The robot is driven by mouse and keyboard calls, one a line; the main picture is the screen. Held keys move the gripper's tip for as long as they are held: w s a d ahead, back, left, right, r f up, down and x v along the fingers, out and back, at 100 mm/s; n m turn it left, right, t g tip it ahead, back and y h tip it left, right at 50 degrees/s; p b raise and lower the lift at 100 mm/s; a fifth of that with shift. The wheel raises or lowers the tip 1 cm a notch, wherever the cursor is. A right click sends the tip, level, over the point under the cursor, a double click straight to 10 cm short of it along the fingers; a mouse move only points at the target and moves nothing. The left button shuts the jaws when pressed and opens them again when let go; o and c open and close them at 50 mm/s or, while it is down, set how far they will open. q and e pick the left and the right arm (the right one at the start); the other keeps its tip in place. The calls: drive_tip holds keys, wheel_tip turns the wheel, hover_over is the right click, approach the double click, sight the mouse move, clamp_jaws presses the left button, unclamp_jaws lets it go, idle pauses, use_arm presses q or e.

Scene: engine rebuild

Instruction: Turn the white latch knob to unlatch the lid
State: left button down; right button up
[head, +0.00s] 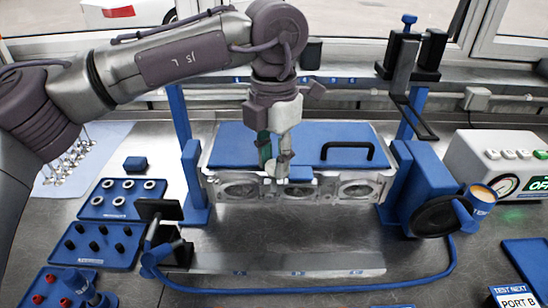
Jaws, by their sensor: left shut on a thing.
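The blue lid (235,148) lies flat on top of the grey metal engine head (322,192), held between blue stand posts. A black handle (347,146) sits on its right half. My left gripper (276,160) points down at the middle of the lid's front edge. It is shut on a small pale thing there, which seems to be the white latch knob; the fingers mostly hide it. My right gripper is not in view.
A blue crank housing (424,190) stands right of the engine head, with a mug (480,198) and a white control box (500,160) beyond. Blue trays (122,199) of parts lie at left. A blue hose (330,289) crosses the front.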

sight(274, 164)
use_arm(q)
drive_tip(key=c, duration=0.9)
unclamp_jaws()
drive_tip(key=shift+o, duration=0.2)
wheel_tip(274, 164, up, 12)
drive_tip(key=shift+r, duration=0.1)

☆ ☆ ☆

▶ [WHAT TO PRODUCE]: Repeat the lines above exactly, and keep every picture out.

▶ [SOLUTION]:
The robot is driven by mouse and keyboard calls, one a line; the main picture is the screen. Held keys move the gripper's tip for as long as they are held: w s a d ahead, back, left, right, r f up, down and x v along the fingers, out and back, at 100 mm/s; n m turn it left, right, t g tip it ahead, back and y h tip it left, right at 50 degrees/s; p b raise and lower the lift at 100 mm/s; a fifth of that with shift. The wheel raises or lowers the tip 1 cm a notch, wherever the cursor is. A right click sends the tip, level, over the point under the cursor, a double click straight to 10 cm short of it along the fingers; a mouse move only points at the target and moves nothing. The left button shuts the jaws when pressed and opens them again when let go; o and c open and close them at 50 mm/s or, while it is down, set how far they will open. q and e pick the left and the right arm (the right one at the start); the other keeps its tip in place. The calls: drive_tip holds keys, wheel_tip turns the wheel, hover_over is the right click, approach the double click, sight the mouse move, clamp_jaws presses the left button, unclamp_jaws lets it go, idle pauses, use_arm presses q or e.

Scene: engine rebuild

Instruction: Turn the white latch knob to unlatch the lid
State: left button down; right button up
[head, +0.00s] 
Jaws, by their sensor: left shut on a thing.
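The blue lid (235,148) lies flat on top of the grey metal engine head (322,192), held between blue stand posts. A black handle (347,146) sits on its right half. My left gripper (276,160) points down at the middle of the lid's front edge. It is shut on a small pale thing there, which seems to be the white latch knob; the fingers mostly hide it. My right gripper is not in view.
A blue crank housing (424,190) stands right of the engine head, with a mug (480,198) and a white control box (500,160) beyond. Blue trays (122,199) of parts lie at left. A blue hose (330,289) crosses the front.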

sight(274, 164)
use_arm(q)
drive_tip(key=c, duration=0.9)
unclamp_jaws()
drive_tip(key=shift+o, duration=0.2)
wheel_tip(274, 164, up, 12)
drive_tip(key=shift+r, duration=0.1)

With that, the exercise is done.